The takeaway: Don’t get distracted by one-size-fits-all metrics. Align your KPI with your marketing goals so you’re evaluating your brand based on what you’re actually trying to achieve.
5. Respect the slow burn of brand evolution
Brand tracking is a high-altitude tool that’s designed to capture the landscape, not clarify every minor bump in the road. It’s vital that you don’t mistake a wiggle in the data for a collapse of the brand. Brands move slowly, and small changes in the trend are often just statistical noise.
This is a point I emphasized in many of my 1:1 sessions. Marketing is moving faster than ever—with more channels and more content—but brand perception simply doesn't move at that same speed. The best teams balance moving quickly in execution with staying steady in how they measure impact. Look at the full trend line to understand the big picture; usually, the sky isn't falling—it’s just data being data.

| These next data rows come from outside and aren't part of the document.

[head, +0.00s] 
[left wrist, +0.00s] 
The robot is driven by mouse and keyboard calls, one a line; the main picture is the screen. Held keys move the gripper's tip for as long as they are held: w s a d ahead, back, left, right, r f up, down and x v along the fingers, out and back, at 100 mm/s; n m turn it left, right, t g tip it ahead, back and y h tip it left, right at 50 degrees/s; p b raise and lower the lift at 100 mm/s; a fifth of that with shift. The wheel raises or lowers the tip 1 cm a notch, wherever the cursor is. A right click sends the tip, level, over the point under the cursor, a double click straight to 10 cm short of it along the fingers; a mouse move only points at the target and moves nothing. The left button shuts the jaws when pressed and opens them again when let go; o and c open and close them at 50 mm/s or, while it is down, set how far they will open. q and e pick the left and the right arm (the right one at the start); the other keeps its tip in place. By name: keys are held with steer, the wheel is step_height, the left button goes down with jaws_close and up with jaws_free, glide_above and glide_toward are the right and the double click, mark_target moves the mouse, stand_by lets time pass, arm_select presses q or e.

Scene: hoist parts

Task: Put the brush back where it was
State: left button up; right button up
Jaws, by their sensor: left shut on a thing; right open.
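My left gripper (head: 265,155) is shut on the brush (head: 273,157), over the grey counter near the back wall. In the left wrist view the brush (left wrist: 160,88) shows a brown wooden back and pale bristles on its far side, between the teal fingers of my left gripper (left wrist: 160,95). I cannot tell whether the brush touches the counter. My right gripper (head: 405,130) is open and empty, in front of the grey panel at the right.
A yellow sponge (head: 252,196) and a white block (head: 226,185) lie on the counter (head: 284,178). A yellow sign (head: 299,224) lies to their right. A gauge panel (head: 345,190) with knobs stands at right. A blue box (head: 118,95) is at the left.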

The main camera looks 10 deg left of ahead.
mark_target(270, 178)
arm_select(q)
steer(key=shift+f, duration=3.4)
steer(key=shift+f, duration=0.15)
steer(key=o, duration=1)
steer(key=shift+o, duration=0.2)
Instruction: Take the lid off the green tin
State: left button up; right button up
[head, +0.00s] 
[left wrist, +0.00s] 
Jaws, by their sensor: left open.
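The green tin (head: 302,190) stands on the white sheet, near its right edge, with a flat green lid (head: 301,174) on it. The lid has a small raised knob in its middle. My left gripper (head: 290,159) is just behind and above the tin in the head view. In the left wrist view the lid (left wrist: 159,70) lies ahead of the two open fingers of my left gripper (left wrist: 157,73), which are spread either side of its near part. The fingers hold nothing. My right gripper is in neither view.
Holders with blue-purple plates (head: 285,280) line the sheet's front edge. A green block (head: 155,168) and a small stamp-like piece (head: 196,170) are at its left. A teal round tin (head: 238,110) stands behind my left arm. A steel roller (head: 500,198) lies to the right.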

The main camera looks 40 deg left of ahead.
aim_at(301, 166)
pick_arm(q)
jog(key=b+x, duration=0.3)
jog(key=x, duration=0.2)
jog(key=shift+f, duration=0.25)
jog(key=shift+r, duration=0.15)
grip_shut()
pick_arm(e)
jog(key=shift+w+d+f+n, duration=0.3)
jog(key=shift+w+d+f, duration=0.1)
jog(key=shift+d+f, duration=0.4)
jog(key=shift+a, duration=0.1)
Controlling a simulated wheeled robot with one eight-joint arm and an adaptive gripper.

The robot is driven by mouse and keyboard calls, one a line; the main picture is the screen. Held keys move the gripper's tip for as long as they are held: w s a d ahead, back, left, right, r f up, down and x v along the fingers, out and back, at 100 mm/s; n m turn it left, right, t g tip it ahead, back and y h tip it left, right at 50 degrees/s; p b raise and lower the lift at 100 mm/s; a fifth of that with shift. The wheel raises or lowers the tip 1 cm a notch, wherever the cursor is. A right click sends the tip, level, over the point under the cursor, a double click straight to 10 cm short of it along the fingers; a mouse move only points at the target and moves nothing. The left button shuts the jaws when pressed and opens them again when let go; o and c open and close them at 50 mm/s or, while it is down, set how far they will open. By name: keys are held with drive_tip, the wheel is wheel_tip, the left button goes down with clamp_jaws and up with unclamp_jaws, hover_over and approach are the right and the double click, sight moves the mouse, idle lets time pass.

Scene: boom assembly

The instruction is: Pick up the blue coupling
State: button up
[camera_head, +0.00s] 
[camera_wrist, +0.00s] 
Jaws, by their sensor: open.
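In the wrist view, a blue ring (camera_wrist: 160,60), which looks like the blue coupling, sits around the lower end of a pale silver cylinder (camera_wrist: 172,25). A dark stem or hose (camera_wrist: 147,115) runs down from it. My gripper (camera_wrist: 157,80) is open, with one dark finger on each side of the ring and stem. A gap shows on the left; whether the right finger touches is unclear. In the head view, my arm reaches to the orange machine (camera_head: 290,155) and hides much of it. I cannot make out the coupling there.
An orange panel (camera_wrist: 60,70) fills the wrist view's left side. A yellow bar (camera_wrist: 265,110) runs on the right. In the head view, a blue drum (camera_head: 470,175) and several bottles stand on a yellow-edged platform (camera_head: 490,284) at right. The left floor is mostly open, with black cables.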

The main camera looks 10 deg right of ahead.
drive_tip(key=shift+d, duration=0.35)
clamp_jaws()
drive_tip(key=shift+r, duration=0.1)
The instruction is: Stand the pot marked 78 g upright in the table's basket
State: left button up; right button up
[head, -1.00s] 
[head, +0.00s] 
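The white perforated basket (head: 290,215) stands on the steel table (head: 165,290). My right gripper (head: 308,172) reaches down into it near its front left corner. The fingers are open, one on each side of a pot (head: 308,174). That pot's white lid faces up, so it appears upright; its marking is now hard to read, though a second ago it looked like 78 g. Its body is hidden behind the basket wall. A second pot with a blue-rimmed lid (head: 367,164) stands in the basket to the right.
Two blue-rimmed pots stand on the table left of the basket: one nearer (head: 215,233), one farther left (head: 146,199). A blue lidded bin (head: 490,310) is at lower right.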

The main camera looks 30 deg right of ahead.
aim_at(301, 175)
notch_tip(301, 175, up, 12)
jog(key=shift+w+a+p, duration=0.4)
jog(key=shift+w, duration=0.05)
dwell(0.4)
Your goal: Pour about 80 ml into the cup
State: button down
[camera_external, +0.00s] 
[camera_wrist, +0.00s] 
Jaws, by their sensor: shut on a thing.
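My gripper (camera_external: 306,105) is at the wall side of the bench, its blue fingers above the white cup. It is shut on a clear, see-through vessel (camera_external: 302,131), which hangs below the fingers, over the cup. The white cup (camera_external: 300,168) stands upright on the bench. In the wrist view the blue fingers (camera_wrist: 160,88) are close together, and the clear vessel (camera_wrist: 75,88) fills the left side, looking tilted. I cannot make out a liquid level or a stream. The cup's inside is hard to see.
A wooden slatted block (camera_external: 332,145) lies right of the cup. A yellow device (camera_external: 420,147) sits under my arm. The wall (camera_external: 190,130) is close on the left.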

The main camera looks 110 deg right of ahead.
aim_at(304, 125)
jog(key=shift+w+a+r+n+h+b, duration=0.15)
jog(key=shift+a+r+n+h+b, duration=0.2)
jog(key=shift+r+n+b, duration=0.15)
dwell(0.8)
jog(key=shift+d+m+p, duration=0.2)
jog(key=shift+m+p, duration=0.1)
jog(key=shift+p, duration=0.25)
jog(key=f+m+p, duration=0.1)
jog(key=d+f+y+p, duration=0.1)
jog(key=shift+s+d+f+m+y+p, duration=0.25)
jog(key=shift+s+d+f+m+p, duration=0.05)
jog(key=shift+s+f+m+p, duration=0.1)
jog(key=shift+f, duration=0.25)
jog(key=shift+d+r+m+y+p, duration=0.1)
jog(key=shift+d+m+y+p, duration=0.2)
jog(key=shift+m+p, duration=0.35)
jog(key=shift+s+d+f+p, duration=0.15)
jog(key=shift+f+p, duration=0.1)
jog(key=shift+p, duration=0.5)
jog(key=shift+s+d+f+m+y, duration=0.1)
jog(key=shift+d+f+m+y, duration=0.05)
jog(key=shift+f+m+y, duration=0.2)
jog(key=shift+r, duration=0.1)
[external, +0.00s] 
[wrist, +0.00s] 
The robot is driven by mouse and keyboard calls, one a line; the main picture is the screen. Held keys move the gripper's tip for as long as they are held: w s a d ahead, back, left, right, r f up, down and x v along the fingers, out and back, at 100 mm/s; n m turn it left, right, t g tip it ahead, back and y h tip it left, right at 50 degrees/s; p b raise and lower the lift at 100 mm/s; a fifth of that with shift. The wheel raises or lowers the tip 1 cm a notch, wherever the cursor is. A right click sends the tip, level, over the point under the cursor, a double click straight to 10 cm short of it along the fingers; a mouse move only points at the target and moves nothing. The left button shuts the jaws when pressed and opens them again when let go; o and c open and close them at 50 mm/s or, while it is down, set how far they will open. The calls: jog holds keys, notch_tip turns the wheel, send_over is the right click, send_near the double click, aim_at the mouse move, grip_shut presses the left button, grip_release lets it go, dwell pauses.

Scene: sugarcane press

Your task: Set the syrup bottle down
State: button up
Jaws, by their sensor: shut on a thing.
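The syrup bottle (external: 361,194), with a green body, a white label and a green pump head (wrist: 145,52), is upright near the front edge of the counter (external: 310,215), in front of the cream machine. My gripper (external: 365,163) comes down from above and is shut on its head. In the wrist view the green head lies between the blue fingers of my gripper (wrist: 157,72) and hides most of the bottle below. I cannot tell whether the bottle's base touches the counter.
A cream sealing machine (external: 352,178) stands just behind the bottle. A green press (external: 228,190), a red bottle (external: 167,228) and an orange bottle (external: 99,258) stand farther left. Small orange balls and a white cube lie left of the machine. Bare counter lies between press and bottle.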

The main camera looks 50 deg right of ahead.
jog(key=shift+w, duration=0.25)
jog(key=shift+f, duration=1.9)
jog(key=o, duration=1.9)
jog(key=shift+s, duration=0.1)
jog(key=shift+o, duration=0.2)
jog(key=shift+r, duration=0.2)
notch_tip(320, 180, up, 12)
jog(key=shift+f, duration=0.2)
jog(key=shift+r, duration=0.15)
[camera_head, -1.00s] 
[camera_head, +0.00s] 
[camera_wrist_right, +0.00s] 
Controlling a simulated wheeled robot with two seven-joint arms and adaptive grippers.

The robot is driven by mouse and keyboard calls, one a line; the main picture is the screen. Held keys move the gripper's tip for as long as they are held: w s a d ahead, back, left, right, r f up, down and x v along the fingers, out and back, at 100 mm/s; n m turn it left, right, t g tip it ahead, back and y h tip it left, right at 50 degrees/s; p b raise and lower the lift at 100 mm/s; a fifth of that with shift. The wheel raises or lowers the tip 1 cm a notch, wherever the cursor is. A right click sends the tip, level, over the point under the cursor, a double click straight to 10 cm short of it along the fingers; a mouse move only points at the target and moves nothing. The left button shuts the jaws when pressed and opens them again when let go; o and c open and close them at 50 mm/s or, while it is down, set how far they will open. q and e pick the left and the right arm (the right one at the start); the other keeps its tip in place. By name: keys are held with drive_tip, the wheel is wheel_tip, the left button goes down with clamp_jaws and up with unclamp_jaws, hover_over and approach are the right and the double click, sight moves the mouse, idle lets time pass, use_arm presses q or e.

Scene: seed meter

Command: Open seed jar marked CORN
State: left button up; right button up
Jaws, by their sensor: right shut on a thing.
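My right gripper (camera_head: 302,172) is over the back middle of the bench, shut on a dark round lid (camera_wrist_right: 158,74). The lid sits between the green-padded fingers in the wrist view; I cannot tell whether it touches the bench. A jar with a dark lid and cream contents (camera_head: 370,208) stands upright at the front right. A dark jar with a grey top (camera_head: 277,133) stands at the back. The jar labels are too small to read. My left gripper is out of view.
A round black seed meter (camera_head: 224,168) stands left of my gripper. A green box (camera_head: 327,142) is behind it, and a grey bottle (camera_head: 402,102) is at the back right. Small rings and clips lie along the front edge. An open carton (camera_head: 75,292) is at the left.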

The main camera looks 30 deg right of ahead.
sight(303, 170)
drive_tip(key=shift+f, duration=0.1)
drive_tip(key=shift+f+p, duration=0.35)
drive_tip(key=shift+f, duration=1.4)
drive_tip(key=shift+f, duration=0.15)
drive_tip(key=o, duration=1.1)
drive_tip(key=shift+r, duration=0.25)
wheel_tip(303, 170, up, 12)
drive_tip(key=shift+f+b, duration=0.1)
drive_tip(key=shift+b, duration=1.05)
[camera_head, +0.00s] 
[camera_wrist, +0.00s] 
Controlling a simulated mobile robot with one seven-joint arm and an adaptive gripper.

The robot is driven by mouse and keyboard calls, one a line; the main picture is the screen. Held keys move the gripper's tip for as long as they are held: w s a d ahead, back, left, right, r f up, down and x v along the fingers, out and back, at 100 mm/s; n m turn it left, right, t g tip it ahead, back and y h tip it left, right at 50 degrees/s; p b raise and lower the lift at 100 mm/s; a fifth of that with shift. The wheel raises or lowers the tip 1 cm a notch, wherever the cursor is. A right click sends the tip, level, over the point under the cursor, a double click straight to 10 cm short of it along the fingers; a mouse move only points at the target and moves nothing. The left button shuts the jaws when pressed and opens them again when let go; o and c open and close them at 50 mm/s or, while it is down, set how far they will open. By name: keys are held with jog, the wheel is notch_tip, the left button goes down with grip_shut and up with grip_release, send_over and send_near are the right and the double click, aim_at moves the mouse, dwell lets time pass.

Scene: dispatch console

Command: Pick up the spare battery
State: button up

The takeaway: Remind your stakeholders that brand is a “slow burn” variable. Trust the long-term trend over the short-term fluctuation.
A final word of advice
If there’s one thing I took away from these Exit Five conversations, it’s this: Brand measurement isn’t about more data, it’s about creating a measurement system that gives you a clear signal you can trust. When you have that, everything else gets easier—decisions, alignment, and where to invest next. And in a world that’s only getting faster, that clarity matters more than ever.